As we come to the two concluding chapters of Galatians, it might be helpful to look at the issues the Apostle Paul sought to clarify and crystallise in the preceding chapters.
The Apostle Paul first emphasised that the Gospel he preached among the Gentiles was received by direct revelation from God. Both the commission from God and the content of the Gospel he proclaims were affirmed by the leaders of the Jerusalem church.
Paul’s Gospel is one of salvation by faith alone, with no contribution at all made by observing the Law. The Gospel establishes a union between Jesus Christ and the believer, so that the Christian participates in Christ’s crucifixion and also shares in Christ’s new life, so that Christ lives in him or her. This Christ-life is lived by faith, and because it has nothing to do with observing the Law serves to display the wondrous grace and mercy of our great God.
Paul’s Gospel is a Gospel of faith, with no room for reliance on observing the Law. Salvation is by faith, and the goal of the new life imparted by the Holy Spirit is as much a matter of faith as receiving the Spirit in the first place. The Law requires human effort to be achieved. But no one can be justified by observing the Law. All the Law brings is slavery and a curse.
On the other hand, faith relies solely on the promise of God. One who exercises simple faith in God’s promise is given life, and with life the Holy Spirit. Through faith in God’s promise we become not only Abraham’s sons (and daughters), but are also adopted into God’s family, with the full rights of children to both intimacy with the Father and all the access to the abundant blessings that are part of our inheritance.

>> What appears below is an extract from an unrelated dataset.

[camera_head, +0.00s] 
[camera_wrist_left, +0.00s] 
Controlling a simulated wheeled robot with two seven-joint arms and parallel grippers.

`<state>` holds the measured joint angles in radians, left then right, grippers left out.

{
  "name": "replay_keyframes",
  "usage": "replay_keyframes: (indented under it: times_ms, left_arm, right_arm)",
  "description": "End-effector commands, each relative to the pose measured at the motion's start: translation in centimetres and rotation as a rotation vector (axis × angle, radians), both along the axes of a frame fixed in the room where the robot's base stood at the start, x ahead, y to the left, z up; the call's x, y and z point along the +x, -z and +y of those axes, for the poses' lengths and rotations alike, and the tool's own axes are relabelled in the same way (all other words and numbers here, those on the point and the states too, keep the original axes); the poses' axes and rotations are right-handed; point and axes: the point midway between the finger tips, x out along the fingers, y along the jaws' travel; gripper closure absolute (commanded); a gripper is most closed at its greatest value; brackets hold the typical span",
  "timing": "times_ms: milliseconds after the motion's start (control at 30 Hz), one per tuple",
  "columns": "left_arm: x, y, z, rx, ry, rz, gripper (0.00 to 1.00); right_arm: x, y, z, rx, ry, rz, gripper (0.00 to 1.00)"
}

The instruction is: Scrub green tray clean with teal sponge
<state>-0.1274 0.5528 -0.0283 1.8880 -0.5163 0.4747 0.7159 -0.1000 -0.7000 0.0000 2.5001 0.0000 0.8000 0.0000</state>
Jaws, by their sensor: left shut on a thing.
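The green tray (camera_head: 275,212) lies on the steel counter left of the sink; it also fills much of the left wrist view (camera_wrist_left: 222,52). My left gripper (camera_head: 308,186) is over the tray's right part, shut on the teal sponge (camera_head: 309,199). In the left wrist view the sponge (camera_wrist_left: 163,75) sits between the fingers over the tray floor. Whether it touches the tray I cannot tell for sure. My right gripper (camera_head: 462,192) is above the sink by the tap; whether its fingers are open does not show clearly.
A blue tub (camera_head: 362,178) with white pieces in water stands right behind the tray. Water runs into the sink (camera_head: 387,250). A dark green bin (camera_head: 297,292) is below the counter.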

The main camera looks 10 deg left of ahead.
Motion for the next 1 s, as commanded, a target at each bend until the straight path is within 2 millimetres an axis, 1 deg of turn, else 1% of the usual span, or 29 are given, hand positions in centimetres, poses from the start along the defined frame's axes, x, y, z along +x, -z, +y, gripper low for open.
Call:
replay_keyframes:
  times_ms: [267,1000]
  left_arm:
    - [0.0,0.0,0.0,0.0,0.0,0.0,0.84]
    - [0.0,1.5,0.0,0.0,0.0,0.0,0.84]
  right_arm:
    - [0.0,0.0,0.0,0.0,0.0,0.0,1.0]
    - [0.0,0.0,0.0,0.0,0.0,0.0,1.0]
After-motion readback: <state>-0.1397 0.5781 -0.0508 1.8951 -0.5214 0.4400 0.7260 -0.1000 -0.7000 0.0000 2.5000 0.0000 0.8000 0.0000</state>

Moreover, our formal recognition as God’s children brings with it a freedom from the Law, which before Christ served as a guardian and tutor, in charge of our every action, granting us no more freedom than was enjoyed by a slave.
This freedom is important, for the person who steps back under Law obligates himself or herself to obey the whole Law, and in taking on this obligation rejects grace, and cuts himself or herself off from Christ as a source of daily enablement.
In ruling out Law, Paul has not opened the door to license. The reason is that the principle of love underlies all the Law’s righteous requirements. And the Spirit of God produces love in the hearts of the believers.
The antithesis that comes is the one that exists not between Law and faith, but between the flesh and the Spirit. For as soon as a person seeks to relate to God through Law, he must necessarily turn to his own resources, and this will activate the flesh. In contrast, a person who seeks to relate to God by faith turns to the Spirit, and the Spirit creates love in his heart, which spills over into every attitude and action which is right and good.
What we cannot do God can and will do, in us as well as for us. We will never become the truly good person we yearn to be by trying to obey God’s Law. But we will become progressively more and more righteous as we trust God’s Spirit to guide and enable us.
So the concluding chapters 5 and 6 of Galatians elaborate on Life in the Spirit and keeping in step with the Spirit as contrasted with acts of the flesh. God did not free us from Law that we might behave lawlessly, but so that by relying completely on the Spirit He might be unleashed to transform us from within. This is especially clear when we compare the list of the acts of the flesh and the list of the fruit of the Spirit. The list on the fruit of the Spirit includes no specific acts or behaviour, but everything on this list is internal, a trait of character.
The Law, which the Judaizers praised, deals only with externals in its approach to righteousness. It relates to what a person does, not what a person is. On the other hand, God approaches righteousness in a totally different way. At best what we do is only a reflection of what we are. The way to produce righteousness is to make a change within, so that a person is a truly loving and good person. When this kind of transformation is effected, one’s actions will be truly good and loving in the eyes of God.